Exercise brief: Below are records; quote them exactly from the first line through the line that contains "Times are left".

Records provided:
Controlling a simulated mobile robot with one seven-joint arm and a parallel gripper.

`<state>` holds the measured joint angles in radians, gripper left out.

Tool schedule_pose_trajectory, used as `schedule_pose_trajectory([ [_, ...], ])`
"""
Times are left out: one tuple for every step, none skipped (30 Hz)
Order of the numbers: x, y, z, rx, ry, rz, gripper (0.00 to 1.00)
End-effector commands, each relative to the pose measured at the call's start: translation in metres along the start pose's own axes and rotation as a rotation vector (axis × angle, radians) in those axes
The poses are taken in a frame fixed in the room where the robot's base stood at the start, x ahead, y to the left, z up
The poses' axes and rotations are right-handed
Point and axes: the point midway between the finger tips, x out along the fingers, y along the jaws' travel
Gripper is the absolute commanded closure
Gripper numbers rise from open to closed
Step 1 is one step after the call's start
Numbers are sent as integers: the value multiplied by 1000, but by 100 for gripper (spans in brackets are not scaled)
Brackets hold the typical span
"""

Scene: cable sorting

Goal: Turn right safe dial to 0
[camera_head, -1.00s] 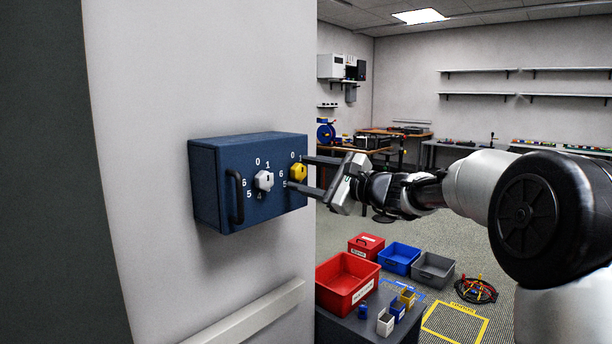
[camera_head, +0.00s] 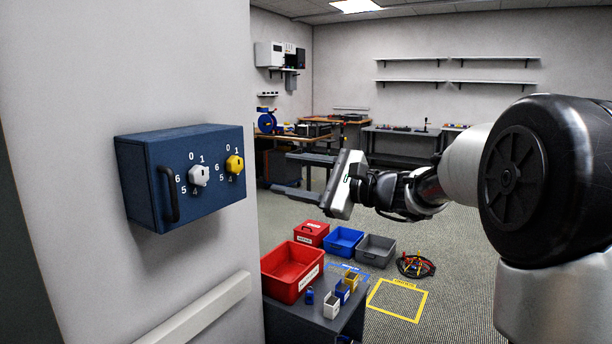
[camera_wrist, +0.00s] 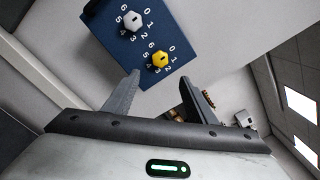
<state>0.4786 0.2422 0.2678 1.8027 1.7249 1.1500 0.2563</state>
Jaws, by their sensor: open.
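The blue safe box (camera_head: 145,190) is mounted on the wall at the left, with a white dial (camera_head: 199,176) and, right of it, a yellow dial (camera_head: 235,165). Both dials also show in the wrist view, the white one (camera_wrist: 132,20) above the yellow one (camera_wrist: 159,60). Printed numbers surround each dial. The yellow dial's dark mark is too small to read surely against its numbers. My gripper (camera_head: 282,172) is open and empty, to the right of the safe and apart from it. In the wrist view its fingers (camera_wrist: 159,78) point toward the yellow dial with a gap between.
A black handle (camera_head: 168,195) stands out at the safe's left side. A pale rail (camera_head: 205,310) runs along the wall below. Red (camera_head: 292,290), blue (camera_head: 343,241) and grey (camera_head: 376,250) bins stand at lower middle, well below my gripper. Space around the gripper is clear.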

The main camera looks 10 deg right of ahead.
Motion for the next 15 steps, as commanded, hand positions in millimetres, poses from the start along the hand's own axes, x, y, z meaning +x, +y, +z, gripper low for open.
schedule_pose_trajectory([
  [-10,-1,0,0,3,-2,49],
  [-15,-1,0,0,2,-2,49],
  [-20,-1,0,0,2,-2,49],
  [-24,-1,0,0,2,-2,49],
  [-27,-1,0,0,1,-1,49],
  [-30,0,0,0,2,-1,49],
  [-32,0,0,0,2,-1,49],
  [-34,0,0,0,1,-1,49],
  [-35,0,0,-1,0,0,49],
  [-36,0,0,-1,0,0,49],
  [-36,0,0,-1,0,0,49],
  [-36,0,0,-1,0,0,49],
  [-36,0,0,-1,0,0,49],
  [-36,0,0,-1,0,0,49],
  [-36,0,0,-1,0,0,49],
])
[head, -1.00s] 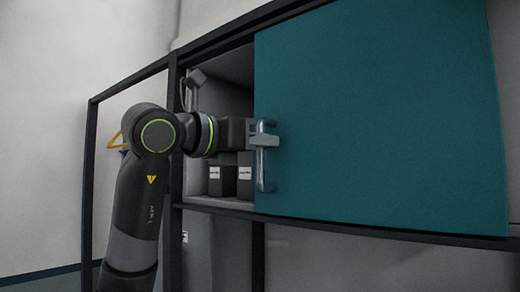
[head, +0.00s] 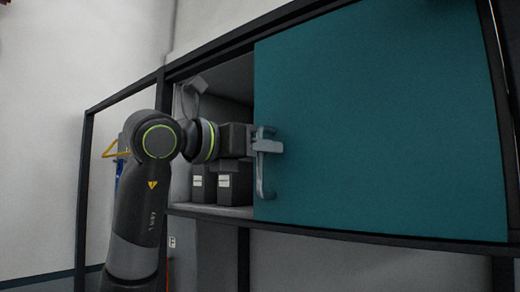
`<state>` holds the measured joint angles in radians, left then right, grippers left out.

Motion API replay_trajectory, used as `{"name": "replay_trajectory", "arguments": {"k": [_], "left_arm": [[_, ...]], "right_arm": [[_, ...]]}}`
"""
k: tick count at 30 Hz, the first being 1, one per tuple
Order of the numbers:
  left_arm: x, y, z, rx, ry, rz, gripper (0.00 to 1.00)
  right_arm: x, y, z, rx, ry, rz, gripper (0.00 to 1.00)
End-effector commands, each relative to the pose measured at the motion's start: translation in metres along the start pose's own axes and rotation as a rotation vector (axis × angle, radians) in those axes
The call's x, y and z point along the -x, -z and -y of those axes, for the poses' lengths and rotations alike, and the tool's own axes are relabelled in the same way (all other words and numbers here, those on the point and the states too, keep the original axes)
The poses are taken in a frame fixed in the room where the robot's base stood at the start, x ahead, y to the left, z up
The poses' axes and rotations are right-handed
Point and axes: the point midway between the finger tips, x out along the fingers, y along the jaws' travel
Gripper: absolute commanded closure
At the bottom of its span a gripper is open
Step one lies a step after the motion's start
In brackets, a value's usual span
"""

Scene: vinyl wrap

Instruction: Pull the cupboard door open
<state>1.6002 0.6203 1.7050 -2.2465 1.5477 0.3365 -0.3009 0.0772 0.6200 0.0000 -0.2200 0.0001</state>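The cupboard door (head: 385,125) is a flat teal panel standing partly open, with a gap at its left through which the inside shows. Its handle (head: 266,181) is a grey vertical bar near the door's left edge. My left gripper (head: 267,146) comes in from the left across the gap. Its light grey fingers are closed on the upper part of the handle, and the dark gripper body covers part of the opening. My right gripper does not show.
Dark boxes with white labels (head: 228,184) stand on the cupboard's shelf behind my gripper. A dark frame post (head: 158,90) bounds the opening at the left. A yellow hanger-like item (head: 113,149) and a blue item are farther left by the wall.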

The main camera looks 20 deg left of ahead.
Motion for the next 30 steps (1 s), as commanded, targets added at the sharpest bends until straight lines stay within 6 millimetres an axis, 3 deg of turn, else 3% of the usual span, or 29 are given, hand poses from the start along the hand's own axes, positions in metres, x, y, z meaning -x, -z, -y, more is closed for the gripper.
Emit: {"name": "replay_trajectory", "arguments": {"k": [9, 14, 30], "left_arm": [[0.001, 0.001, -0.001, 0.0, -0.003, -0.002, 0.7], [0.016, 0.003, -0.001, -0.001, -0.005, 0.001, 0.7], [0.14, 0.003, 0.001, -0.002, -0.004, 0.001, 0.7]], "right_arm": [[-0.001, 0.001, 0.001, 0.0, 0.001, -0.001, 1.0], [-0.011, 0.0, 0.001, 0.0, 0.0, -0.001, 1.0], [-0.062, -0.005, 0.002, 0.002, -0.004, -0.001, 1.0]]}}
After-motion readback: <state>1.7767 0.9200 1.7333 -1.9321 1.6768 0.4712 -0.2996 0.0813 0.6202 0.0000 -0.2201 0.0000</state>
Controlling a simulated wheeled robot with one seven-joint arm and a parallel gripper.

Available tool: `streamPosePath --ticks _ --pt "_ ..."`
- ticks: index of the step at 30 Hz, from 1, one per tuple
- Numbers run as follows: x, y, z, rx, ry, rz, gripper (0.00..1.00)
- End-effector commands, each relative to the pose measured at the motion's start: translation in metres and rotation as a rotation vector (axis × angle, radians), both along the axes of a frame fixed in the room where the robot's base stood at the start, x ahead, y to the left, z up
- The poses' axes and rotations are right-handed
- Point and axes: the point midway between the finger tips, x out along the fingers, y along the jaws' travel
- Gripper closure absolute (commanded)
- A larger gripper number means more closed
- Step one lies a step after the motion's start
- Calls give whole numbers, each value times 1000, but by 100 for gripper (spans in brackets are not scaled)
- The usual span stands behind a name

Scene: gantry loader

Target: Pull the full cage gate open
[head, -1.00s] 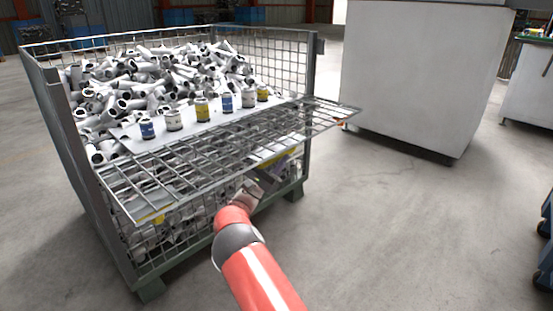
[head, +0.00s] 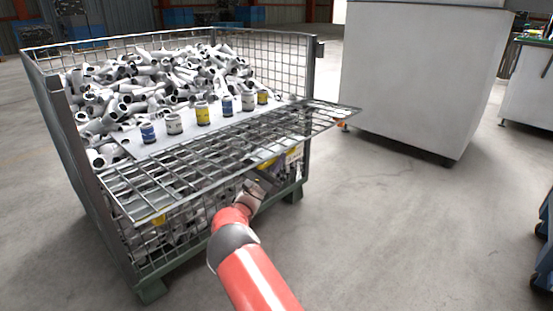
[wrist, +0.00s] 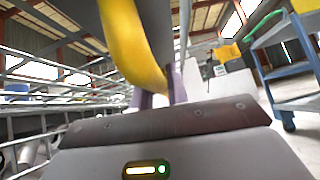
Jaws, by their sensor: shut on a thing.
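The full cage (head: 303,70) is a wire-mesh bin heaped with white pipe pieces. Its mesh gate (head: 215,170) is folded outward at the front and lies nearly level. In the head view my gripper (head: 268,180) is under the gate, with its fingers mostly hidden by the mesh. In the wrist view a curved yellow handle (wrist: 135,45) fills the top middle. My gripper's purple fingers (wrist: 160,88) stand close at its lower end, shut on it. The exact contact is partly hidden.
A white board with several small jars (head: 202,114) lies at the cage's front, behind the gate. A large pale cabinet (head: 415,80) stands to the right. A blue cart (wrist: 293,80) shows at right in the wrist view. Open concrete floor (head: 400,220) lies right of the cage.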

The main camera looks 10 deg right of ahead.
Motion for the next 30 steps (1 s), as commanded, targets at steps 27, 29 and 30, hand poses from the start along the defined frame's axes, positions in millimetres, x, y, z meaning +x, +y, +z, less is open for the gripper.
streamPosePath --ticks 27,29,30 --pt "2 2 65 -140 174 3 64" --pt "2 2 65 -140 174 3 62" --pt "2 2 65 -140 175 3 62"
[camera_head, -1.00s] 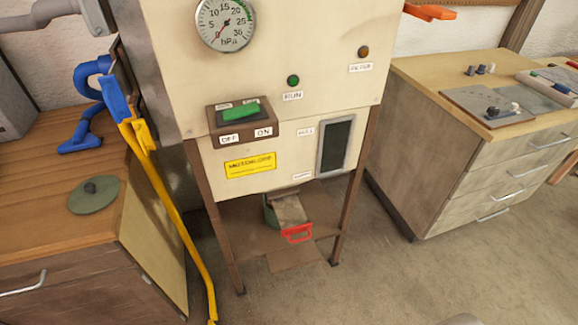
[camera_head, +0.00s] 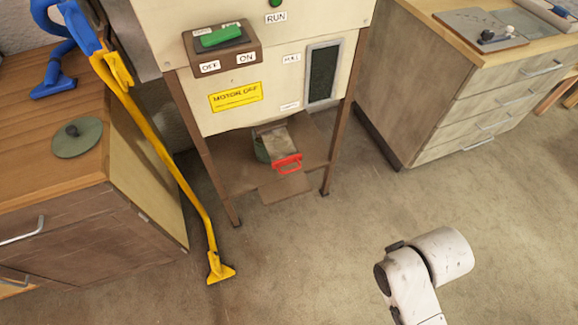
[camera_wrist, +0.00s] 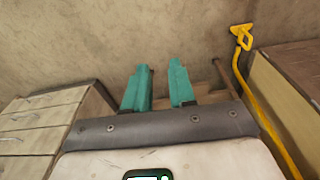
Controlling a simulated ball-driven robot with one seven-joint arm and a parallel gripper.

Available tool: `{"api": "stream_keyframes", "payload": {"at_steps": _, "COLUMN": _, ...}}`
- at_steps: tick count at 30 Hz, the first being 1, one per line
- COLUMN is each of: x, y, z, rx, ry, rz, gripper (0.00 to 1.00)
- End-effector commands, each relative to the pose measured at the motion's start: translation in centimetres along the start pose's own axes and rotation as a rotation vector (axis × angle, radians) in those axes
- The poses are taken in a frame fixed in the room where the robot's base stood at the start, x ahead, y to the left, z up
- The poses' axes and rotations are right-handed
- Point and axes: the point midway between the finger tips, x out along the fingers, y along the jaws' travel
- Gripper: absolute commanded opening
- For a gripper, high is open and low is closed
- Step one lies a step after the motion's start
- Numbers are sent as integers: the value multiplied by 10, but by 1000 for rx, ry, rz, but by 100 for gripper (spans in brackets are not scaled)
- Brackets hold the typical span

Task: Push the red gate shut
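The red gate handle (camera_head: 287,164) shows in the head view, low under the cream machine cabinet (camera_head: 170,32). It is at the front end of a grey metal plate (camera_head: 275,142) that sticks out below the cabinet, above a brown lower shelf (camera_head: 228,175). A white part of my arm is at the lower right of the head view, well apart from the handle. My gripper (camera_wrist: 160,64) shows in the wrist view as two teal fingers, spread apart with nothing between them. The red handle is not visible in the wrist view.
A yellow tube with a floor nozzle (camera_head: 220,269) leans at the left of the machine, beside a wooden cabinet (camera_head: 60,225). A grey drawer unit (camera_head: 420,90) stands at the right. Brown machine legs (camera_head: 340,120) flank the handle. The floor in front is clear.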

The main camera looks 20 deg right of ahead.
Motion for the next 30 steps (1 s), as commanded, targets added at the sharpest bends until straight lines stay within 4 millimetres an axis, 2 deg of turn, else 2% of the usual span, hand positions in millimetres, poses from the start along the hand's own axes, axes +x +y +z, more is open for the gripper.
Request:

Solution to this task:
Controlling a simulated mobile robot with one seven-joint arm and a parallel gripper.

`<state>` holds the measured joint angles in radians, gripper left out.

Tool schedule_pose_trajectory, used as `schedule_pose_trajectory([ [_, ...], ])`
"""
Times are left out: one tuple for every step, none skipped (30 Hz)

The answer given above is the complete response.